Reputation: 87
So I have this parent process A which forks and creates some processes, B and C. C itself will create more, but I don't think it matters.
A forks:
char *argv_exec[] = {
"/usr/bin/xfce4-terminal",
"--geometry",
"160x48",
"-x",
"./tv",
NULL };
pid_tv = fork();
if (pid_tv == 0)
{
(void) execv(argv_exec[0], argv_exec);
fprintf (stderr, "Errore nella execv.\n%s\n",
strerror(errno) );
anelito(0);
}
While they all run together, I want to be able to send a signal from process B to its parent process A to make him do something - in this case kill all children and re-fork.
Process A sends its pid to process B in a message.

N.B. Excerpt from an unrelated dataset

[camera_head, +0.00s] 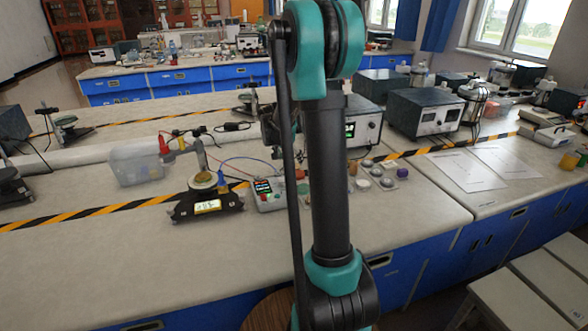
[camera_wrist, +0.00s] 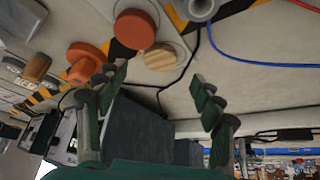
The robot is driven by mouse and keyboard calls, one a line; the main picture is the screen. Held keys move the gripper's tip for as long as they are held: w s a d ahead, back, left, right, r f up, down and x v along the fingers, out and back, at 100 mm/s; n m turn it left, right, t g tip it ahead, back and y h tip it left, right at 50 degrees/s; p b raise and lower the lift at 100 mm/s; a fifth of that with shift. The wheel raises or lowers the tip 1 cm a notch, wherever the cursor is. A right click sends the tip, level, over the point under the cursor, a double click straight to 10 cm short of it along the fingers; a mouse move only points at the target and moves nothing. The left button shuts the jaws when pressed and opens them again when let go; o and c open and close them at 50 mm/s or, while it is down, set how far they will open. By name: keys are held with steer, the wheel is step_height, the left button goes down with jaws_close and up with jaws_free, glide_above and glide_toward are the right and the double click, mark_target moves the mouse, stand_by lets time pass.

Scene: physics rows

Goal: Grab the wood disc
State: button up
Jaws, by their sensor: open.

Parent A handles the signal:
if(signal(SIGQUIT,riparti)==SIG_ERR)
...
void riparti(int s)
{
kill_all_children();
fork_all_children_again();
}
Process B sends a SIGQUIT to A when it receives one (it bounces it) process B has:
signal(SIGQUIT,riparti);
void riparti(int a)
{
kill(pid_parent,SIGQUIT);
}
Now when i press CTRL+\ on the window of process B once, all goes well. If i do it a second time, process A does not seem to receive the signal anymore.
Upvotes: 0
Views: 615
Reputation: 99361
I think you're killing the parent process from outside the fork code, you're actually sending that signal from process A, which in turn will kill the parent terminal.